Special settlements in the Soviet Union were the result of population transfers and were performed in a series of operations organized according to social class or nationality of the deported. Resettling of "enemy classes" such as prosperous peasants and entire populations by ethnicity was a method of political repression in the Soviet Union, although separate from the Gulag system of penal labor. Involuntary settlement played a role in the colonization of virgin lands of the Soviet Union. This role was specifically mentioned in the first Soviet decrees about involuntary labor camps. Compared to the Gulag labor camps, the involuntary settlements had the appearance of "normal" settlements: people lived in families, and there was slightly more freedom of movement; however, that was permitted only within a small specified area.
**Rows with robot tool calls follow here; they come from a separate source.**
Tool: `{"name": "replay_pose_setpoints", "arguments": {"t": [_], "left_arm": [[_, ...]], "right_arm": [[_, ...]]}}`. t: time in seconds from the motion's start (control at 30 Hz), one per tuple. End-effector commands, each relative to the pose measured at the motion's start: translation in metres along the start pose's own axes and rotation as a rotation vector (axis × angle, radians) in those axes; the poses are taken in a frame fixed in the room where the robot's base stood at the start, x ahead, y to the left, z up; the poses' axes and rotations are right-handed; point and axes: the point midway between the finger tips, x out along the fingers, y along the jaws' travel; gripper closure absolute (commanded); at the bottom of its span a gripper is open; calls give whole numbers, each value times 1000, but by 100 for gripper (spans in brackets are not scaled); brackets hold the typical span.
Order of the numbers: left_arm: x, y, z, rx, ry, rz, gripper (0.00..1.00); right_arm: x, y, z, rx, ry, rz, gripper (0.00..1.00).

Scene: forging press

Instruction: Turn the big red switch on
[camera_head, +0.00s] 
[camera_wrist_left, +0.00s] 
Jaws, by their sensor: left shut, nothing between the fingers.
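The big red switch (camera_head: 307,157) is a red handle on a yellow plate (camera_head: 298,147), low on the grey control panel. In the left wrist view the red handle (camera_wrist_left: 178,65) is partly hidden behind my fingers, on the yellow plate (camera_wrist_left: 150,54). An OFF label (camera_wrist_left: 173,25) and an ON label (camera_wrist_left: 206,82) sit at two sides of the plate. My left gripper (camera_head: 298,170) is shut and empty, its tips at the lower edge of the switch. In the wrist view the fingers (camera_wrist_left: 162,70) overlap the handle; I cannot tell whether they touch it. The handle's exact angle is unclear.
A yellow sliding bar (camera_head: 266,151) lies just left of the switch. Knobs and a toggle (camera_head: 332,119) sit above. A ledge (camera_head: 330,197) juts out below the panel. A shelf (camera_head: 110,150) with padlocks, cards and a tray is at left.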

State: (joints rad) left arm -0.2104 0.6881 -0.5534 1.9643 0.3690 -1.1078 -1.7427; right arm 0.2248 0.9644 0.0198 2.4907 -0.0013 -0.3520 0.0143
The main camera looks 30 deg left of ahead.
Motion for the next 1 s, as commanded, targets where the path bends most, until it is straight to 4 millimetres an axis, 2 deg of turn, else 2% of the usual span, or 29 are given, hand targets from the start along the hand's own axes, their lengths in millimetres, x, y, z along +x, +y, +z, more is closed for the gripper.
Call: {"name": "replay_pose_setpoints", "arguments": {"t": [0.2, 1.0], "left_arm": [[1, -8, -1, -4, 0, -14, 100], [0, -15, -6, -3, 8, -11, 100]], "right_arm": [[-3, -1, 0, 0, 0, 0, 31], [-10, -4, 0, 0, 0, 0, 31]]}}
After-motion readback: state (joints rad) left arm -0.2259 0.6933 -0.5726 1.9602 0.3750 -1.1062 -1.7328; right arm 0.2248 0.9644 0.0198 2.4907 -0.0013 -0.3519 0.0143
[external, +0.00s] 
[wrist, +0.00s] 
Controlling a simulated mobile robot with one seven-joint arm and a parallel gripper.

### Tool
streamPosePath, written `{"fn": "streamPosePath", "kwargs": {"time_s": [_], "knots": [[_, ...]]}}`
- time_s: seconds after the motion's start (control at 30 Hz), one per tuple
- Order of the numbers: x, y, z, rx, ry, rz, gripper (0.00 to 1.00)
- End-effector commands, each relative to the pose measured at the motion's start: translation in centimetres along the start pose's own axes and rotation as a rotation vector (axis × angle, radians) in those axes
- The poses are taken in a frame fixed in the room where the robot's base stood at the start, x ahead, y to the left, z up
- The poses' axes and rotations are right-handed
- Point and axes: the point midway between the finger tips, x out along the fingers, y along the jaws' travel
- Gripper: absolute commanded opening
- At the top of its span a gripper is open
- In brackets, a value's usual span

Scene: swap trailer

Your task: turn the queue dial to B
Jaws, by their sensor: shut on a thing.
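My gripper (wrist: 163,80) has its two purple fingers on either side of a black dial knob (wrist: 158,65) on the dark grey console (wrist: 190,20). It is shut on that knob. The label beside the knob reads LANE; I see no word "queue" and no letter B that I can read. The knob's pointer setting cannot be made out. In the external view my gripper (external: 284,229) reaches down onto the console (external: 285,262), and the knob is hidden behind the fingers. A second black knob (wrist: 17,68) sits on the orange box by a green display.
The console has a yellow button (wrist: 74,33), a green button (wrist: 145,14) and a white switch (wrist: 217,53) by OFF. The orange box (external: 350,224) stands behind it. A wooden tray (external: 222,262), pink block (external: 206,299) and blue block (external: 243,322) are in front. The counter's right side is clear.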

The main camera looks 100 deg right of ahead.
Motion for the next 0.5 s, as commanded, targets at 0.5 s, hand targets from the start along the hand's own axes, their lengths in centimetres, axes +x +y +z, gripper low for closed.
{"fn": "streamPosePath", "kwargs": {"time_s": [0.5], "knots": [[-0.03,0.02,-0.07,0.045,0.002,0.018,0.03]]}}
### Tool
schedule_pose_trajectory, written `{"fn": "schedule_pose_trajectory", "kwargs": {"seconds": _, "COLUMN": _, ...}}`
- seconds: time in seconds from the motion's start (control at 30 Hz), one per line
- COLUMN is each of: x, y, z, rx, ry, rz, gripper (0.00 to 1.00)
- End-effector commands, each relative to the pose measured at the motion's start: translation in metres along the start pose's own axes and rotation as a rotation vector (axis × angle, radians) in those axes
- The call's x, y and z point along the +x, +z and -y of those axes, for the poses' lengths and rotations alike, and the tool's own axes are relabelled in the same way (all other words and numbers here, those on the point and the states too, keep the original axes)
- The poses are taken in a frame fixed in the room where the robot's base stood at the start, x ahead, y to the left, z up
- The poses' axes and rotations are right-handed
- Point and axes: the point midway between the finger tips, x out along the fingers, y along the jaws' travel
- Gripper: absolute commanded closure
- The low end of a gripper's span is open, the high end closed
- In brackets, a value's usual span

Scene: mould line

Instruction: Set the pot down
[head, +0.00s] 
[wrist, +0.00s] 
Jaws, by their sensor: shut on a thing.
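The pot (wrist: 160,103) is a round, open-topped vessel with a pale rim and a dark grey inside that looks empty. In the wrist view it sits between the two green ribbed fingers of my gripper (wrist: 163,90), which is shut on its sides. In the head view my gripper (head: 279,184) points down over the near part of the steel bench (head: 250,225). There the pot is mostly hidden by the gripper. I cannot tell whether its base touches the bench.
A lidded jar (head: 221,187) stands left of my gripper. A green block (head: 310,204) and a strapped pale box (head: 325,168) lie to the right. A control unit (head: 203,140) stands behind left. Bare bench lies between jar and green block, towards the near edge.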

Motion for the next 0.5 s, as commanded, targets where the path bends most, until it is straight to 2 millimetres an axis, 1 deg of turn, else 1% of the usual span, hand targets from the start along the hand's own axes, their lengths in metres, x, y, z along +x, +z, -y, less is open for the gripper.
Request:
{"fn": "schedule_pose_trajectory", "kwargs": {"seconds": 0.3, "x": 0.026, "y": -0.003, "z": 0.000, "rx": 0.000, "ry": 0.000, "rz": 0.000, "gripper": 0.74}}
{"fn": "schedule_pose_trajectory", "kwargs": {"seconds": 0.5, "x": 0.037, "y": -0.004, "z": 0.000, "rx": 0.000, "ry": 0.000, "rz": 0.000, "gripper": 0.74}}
All settlers were overseen by the NKVD; once a month a person had to register at a local law enforcement office at a selsoviet in rural areas or at a militsiya department in urban settlements. As second-class citizens, deported peoples designated as "special settlers" were prohibited from holding a variety of jobs, returning to their region of origin, attending prestigious schools, and even joining the cosmonaut program. Due to this, special settlements have been described as a type of apartheid by historian J. Otto Pohl.

After the special settlement system was officially abolished in the 1950s, most deported indigenous peoples were allowed to return to their homelands, except for the Crimean Tatars and Meskhetian Turks, who were denied the right of return in the Khrushchev and Brezhnev era and largely remained in areas they were deported to because of the Soviet residence permit system (propiska).